• DATA PROVIDED:
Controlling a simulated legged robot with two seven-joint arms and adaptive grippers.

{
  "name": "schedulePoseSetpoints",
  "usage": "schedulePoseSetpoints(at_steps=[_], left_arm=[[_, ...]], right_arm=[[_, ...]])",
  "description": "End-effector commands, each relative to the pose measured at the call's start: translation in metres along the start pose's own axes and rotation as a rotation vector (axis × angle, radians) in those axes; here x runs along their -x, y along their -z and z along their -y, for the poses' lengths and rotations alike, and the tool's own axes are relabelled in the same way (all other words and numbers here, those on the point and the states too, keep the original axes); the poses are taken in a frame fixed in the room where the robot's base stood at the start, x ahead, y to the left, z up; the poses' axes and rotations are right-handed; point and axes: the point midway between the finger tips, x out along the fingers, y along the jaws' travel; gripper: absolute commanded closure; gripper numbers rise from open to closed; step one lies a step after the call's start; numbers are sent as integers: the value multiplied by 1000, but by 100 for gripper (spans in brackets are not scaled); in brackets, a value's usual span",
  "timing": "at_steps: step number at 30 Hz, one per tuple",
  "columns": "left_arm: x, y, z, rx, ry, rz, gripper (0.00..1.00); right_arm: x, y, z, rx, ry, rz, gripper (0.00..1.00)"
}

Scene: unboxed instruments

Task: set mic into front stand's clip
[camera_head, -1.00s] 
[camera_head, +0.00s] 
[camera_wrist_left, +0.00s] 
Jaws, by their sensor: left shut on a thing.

• GOAL:
Please repeat the listing above in full and exactly.

• RESULT FOR THIS TASK:
Controlling a simulated legged robot with two seven-joint arms and adaptive grippers.

{
  "name": "schedulePoseSetpoints",
  "usage": "schedulePoseSetpoints(at_steps=[_], left_arm=[[_, ...]], right_arm=[[_, ...]])",
  "description": "End-effector commands, each relative to the pose measured at the call's start: translation in metres along the start pose's own axes and rotation as a rotation vector (axis × angle, radians) in those axes; here x runs along their -x, y along their -z and z along their -y, for the poses' lengths and rotations alike, and the tool's own axes are relabelled in the same way (all other words and numbers here, those on the point and the states too, keep the original axes); the poses are taken in a frame fixed in the room where the robot's base stood at the start, x ahead, y to the left, z up; the poses' axes and rotations are right-handed; point and axes: the point midway between the finger tips, x out along the fingers, y along the jaws' travel; gripper: absolute commanded closure; gripper numbers rise from open to closed; step one lies a step after the call's start; numbers are sent as integers: the value multiplied by 1000, but by 100 for gripper (spans in brackets are not scaled); in brackets, a value's usual span",
  "timing": "at_steps: step number at 30 Hz, one per tuple",
  "columns": "left_arm: x, y, z, rx, ry, rz, gripper (0.00..1.00); right_arm: x, y, z, rx, ry, rz, gripper (0.00..1.00)"
}

Scene: unboxed instruments

Task: set mic into front stand's clip
[camera_head, -1.00s] 
[camera_head, +0.00s] 
[camera_wrist_left, +0.00s] 
Jaws, by their sensor: left shut on a thing.

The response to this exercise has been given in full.